====== RECORDS PROVIDED ======
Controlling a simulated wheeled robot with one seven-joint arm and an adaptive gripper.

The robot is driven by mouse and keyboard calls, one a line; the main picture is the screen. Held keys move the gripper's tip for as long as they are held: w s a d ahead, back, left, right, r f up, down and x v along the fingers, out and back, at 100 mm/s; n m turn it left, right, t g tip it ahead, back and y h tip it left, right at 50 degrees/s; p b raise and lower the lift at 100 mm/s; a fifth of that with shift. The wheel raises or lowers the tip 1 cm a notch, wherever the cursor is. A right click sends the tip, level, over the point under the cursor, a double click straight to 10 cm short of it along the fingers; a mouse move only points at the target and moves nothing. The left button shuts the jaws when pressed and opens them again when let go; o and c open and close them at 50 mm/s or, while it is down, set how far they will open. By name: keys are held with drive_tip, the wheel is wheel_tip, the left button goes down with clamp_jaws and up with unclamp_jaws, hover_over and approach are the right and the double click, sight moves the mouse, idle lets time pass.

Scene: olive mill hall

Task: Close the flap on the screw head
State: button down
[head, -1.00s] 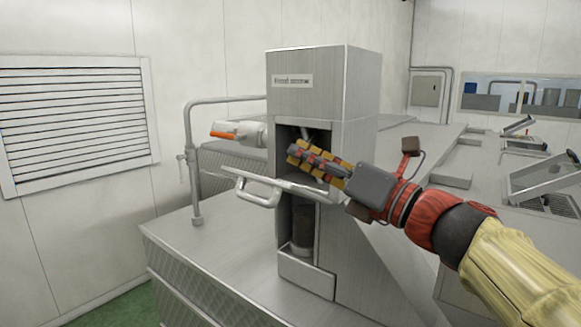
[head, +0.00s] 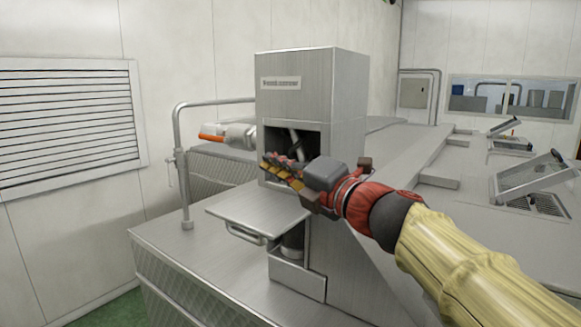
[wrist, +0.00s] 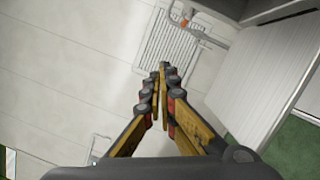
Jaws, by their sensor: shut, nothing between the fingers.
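The screw head (head: 335,90) is a tall grey metal housing with a label and a dark square opening (head: 285,140) in its front. The flap (head: 250,208) is a flat grey plate, open and sticking out from below the opening, its upper face showing. A bar handle (head: 246,234) hangs under its outer edge. My gripper (head: 270,170) is shut and empty, in front of the lower opening and above the flap's inner part. I cannot tell whether it touches the flap. Its closed yellow and red fingers also show in the wrist view (wrist: 162,75).
A pipe with an orange-tipped valve (head: 225,135) and a bent rail (head: 180,150) stand left of the housing. A louvred vent (head: 70,125) is on the left wall. A grey panel (wrist: 255,85) fills the wrist view's right side. Metal decks with tilted lids (head: 525,175) lie right.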

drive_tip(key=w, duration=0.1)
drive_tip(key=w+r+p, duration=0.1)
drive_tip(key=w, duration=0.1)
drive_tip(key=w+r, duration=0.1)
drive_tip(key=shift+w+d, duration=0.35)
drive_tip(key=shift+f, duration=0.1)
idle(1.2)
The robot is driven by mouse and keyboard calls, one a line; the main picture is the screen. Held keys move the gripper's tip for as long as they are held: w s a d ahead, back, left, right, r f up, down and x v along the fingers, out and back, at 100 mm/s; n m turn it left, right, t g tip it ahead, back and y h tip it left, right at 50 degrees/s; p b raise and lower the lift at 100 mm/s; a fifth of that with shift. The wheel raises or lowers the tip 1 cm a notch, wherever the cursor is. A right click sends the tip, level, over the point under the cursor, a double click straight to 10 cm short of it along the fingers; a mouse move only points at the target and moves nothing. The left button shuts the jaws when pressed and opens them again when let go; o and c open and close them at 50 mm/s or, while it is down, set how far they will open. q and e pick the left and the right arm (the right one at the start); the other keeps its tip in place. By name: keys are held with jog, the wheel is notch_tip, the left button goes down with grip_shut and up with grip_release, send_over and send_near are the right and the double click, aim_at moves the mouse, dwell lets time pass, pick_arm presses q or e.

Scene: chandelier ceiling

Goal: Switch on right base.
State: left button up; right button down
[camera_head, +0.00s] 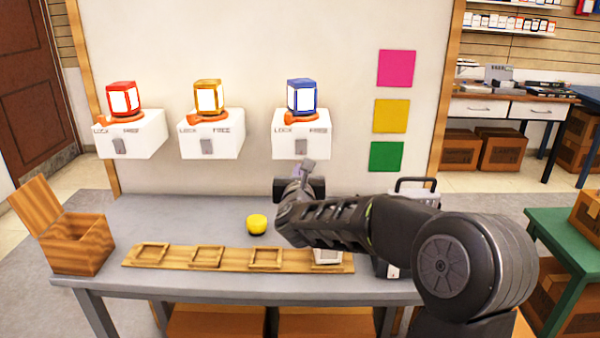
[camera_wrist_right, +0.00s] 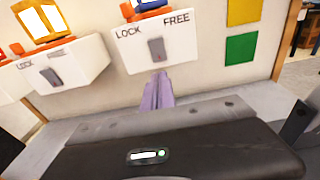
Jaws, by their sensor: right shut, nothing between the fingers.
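The right base (camera_head: 313,142) is a white wall-mounted box marked LOCK and FREE, with a blue lantern (camera_head: 302,97) on top. Its grey switch (camera_head: 301,146) is on the front face and also shows in the right wrist view (camera_wrist_right: 156,49). I cannot tell which side the switch is set to. My right gripper (camera_head: 308,166) is just below and in front of this switch. Its narrow fingers (camera_wrist_right: 159,80) are shut and empty, pointing up at the base; whether they touch the switch is unclear. My left gripper is not in view.
Two similar bases carry a red lantern (camera_head: 121,98) and a yellow lantern (camera_head: 208,97). A grey table (camera_head: 190,213) below holds a wooden box (camera_head: 82,245), a yellow ball (camera_head: 257,224) and a wooden frame strip (camera_head: 178,257). Coloured squares (camera_head: 391,116) hang right of the bases.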

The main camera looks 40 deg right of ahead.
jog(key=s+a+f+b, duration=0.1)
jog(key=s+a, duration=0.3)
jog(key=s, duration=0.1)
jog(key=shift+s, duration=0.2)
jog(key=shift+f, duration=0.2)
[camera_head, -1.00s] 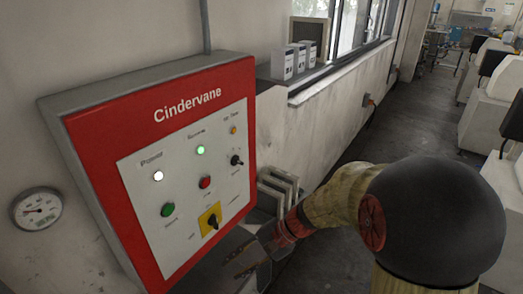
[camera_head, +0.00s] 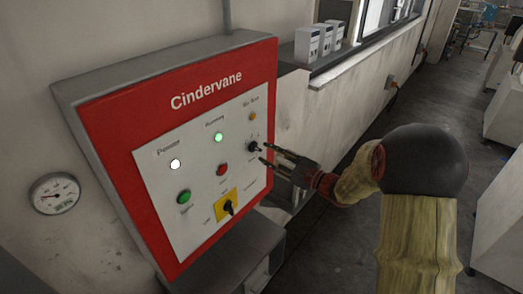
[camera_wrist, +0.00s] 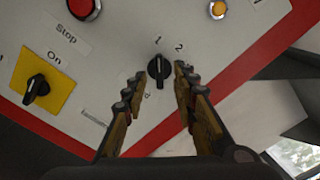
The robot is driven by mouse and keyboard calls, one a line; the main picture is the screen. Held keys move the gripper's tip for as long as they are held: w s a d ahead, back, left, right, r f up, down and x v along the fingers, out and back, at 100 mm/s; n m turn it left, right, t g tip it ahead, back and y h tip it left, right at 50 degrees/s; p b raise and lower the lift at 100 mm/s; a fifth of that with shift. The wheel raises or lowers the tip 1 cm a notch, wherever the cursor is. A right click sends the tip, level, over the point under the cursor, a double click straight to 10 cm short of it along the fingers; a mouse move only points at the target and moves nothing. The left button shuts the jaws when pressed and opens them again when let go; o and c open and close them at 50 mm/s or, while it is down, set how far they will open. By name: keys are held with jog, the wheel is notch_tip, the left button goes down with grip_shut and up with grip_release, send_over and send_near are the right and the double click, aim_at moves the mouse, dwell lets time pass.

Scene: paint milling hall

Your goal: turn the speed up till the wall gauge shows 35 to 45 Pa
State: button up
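The red Cindervane control box (camera_head: 222,103) hangs on the wall with a white panel. A small black selector knob (camera_head: 253,147) sits at the panel's right side; in the wrist view this knob (camera_wrist: 159,68) has marks 1 and 2 above it, and its pointer stands near 1. My gripper (camera_head: 265,153) is open at the panel, its fingers on either side of the knob; the wrist view shows the fingers (camera_wrist: 157,90) apart from it. The round wall gauge (camera_head: 55,194) is at the left; its needle is too small to read.
The power (camera_head: 175,164) and running (camera_head: 219,138) lamps are lit white and green. A green button (camera_head: 184,197), a red stop button (camera_head: 222,170) and a black switch on a yellow plate (camera_head: 227,206) share the panel. White boxes (camera_head: 313,45) stand on the sill.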

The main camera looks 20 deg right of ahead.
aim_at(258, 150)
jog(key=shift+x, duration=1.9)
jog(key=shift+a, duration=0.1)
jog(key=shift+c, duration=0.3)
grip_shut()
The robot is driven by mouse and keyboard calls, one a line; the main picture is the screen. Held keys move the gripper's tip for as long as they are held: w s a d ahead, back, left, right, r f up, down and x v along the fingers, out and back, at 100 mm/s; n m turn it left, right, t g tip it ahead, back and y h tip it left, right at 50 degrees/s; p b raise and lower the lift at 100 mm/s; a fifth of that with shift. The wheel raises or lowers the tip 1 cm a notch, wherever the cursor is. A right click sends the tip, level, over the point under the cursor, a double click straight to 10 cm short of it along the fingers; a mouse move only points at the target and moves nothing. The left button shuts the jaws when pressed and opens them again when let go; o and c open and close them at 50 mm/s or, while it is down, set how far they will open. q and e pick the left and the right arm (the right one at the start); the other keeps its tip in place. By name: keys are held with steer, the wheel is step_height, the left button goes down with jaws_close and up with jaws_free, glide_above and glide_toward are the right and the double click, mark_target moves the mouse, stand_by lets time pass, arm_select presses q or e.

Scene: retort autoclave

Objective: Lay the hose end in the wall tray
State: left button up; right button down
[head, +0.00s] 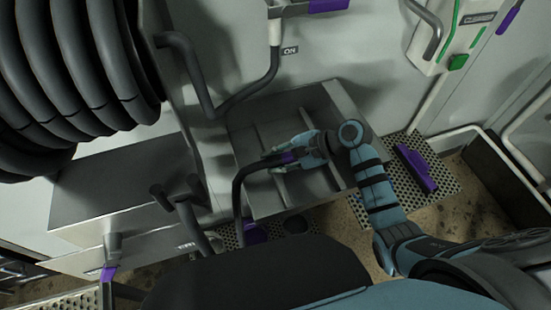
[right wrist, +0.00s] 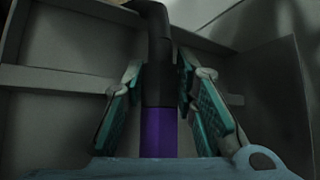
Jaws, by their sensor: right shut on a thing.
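The wall tray (head: 318,190) is a grey metal tray with low dividers, fixed against the wall in the middle of the head view. The black hose (head: 238,195) rises from below and bends right to its end, which has a purple band (head: 289,157). My right gripper (head: 280,160) is shut on the hose end, over the tray. In the right wrist view, both teal finger pads (right wrist: 155,100) flank the black and purple hose end (right wrist: 158,130), with tray walls behind. I cannot tell whether the hose end touches the tray floor. My left gripper is not in view.
A large coil of black hose (head: 75,70) hangs at the upper left above a grey box (head: 120,190). A bent dark pipe (head: 240,100) runs beside the tray's upper left. A perforated shelf with a purple item (head: 415,168) lies to the right.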

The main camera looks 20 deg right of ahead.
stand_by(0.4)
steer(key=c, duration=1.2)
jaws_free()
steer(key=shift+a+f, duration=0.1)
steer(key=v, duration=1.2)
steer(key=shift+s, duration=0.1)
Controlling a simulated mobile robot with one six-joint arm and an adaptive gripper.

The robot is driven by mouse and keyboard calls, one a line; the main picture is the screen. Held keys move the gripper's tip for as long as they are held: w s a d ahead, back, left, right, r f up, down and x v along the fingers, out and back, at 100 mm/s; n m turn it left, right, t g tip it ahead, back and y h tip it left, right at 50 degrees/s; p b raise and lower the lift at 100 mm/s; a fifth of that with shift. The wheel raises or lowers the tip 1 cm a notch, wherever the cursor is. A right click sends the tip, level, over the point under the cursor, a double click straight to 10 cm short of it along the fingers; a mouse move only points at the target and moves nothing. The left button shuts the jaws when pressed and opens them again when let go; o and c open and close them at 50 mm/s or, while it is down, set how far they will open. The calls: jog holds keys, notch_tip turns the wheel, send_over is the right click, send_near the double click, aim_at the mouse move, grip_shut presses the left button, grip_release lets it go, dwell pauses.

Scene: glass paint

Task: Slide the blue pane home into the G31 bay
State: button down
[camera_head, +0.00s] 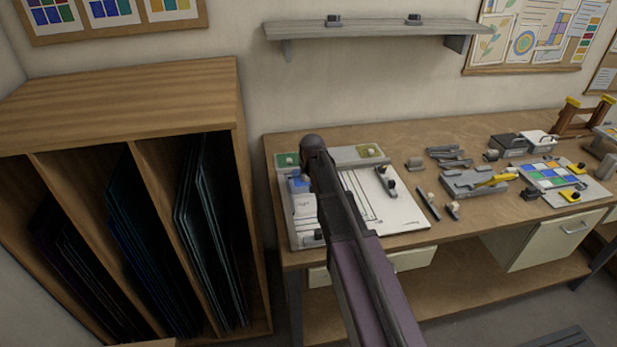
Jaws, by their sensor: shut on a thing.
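My arm reaches from the bottom edge up over a white board (401,215) at the left end of the workbench. My gripper is not visible; the end of my arm hides that spot. A small blue piece (297,184) with a pale part below it shows just left of my arm; I cannot tell whether it is a pane. In the wooden rack (130,90) at left, dark blue panes (130,240) stand on edge in the middle bay. I cannot pick out the task's blue pane. No G31 marking is readable.
Dark panes (75,265) fill the rack's left bay and grey-green panes (205,230) its right bay. Tools and a tray of coloured squares (548,174) lie on the workbench (480,230). A shelf (375,30) hangs above. A narrow gap separates rack and bench.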

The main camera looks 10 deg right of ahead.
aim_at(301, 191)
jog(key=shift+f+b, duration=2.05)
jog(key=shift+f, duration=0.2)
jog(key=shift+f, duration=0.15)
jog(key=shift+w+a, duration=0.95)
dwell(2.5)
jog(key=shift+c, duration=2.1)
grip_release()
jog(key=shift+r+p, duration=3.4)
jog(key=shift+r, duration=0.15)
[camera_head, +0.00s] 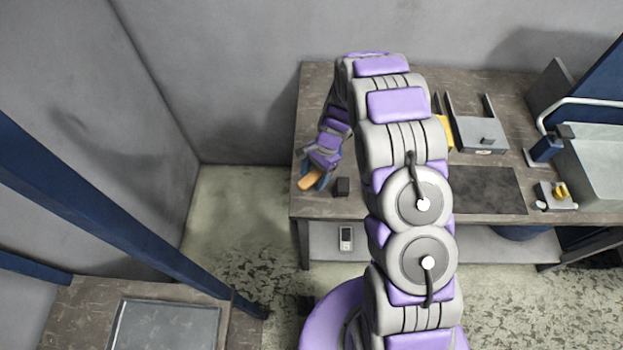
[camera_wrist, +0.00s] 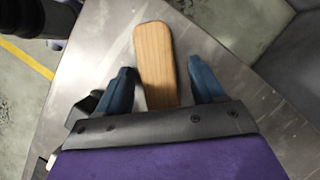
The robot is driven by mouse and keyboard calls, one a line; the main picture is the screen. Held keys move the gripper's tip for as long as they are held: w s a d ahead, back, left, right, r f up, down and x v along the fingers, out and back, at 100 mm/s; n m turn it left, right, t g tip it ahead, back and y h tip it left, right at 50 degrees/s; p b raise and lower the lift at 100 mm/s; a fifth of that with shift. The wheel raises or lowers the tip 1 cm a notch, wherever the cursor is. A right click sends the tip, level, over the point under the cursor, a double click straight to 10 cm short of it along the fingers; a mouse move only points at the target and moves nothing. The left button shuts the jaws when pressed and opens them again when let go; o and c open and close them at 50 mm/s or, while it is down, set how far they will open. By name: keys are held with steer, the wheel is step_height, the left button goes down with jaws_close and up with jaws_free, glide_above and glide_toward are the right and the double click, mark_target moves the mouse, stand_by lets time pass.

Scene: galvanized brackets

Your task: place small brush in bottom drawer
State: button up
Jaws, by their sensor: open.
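The small brush (camera_wrist: 155,65) shows as a plain wooden piece with a rounded end in the wrist view, lying on the table. Its bristles are not visible. It also shows as a small tan piece (camera_head: 309,181) at the table's left front corner in the head view. My gripper (camera_wrist: 160,76) is open, with one blue finger on each side of the brush and gaps between. It also shows in the head view (camera_head: 314,178).
A small dark block (camera_head: 342,187) sits right of my gripper on the table (camera_head: 325,110). A yellow object (camera_head: 444,131) is partly hidden by my arm. A sink (camera_head: 597,165) is at the right. A handheld device (camera_head: 346,238) lies on the lower shelf.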

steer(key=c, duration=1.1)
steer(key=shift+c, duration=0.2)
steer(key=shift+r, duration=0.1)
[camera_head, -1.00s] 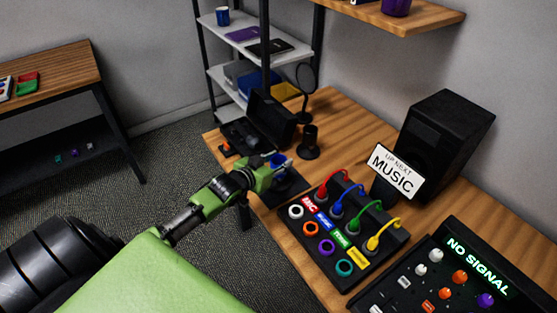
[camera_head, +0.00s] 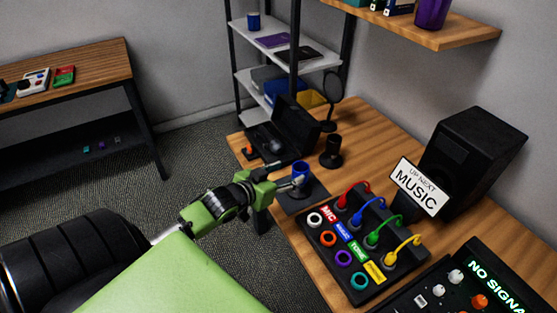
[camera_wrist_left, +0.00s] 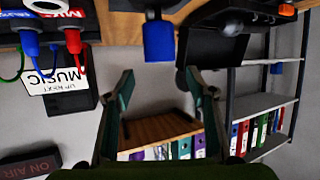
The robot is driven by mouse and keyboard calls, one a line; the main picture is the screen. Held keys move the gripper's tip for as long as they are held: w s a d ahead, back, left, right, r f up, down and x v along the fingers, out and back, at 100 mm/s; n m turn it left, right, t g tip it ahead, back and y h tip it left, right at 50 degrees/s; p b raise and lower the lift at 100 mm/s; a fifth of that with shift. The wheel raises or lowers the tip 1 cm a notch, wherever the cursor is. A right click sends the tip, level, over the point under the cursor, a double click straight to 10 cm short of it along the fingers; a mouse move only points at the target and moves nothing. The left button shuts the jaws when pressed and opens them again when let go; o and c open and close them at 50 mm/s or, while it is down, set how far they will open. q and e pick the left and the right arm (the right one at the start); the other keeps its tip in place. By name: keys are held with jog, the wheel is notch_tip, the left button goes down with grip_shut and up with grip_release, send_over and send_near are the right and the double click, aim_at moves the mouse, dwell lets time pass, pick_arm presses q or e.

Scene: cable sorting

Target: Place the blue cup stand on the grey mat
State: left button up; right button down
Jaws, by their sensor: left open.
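The blue cup stand (camera_head: 301,170) stands upright on the dark grey mat (camera_head: 308,198) at the left edge of the wooden desk. My left gripper (camera_head: 283,176) is open and empty, just left of the cup stand. In the left wrist view, which is turned upside down, the blue cup stand (camera_wrist_left: 158,42) shows beyond the spread fingers (camera_wrist_left: 160,88), with nothing between them. In that view it looks apart from the fingertips. My right gripper is not in view.
A cable board (camera_head: 352,285) with coloured plugs lies right of the mat. A black open case (camera_head: 290,125) and a dark round stand (camera_head: 331,152) are behind. A speaker (camera_head: 470,165) and music sign (camera_head: 418,188) stand at the right. Bare desk lies between stand and speaker.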

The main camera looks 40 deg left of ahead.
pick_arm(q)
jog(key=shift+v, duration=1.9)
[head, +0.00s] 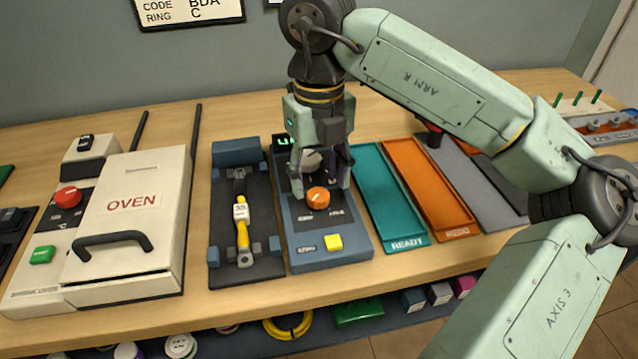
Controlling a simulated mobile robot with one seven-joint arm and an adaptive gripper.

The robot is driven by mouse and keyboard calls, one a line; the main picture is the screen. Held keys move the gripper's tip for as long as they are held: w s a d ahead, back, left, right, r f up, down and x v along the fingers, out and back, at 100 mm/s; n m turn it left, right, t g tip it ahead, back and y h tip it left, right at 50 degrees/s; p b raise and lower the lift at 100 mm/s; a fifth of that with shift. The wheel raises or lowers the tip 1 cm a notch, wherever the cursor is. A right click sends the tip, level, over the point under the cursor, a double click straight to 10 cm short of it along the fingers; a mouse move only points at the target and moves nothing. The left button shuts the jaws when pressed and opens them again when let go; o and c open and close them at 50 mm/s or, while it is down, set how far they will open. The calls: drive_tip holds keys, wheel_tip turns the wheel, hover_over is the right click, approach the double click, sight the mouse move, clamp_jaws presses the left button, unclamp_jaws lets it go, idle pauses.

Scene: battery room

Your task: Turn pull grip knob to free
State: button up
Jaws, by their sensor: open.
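An orange round knob (318,198) with a pale pointer mark sits on the top of a blue-grey control box (331,257). The lettering around the knob is too small to read, so I cannot tell its set position. My gripper (322,185) points down over the box with its fingers apart and nothing held. The fingers are close to the knob, one on either side and seemingly a little behind it. I cannot tell whether they touch it. A grey round part (312,161) shows between the fingers.
A dark fixture (222,272) holding a yellow-handled, tagged part (242,236) stands left of the box. A teal READY tray (404,246) and an orange tray (452,232) lie to the right. A white oven (130,205) stands further left. The bench front (205,307) is clear.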

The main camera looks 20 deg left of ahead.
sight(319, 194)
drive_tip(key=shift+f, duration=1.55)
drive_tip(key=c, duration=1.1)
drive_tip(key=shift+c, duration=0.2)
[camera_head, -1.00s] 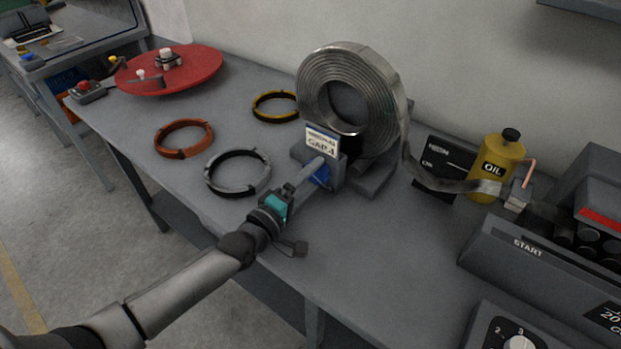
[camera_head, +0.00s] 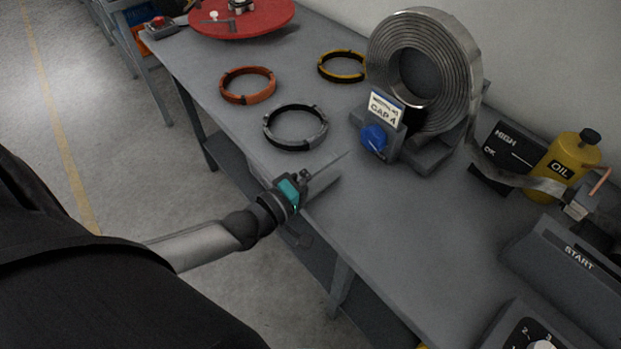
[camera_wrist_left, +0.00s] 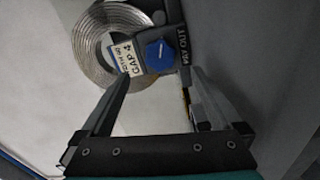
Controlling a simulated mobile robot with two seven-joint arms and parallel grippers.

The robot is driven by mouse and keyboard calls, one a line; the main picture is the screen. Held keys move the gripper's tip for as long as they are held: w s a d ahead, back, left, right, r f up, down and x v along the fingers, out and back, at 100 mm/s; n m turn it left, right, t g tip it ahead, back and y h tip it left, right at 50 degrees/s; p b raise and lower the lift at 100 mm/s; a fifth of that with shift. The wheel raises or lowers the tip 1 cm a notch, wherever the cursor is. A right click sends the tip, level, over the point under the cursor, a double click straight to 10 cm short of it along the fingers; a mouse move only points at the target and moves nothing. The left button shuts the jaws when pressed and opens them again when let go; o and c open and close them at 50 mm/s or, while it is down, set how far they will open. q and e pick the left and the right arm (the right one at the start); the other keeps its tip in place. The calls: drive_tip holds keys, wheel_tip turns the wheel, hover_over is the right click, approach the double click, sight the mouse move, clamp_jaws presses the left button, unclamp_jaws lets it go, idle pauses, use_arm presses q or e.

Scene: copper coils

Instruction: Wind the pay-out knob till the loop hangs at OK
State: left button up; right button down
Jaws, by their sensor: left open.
======
● **INSTRUCTION**
Copy exactly the material above from the line with "Scene: chandelier ceiling" to the line with "[camera_wrist_right, +0.00s]", ends included, and nothing else. Leave out any picture.

● **EXERCISE OUTPUT**
Scene: chandelier ceiling

Goal: Switch on right base.
State: left button up; right button down
[camera_head, +0.00s] 
[camera_wrist_right, +0.00s] 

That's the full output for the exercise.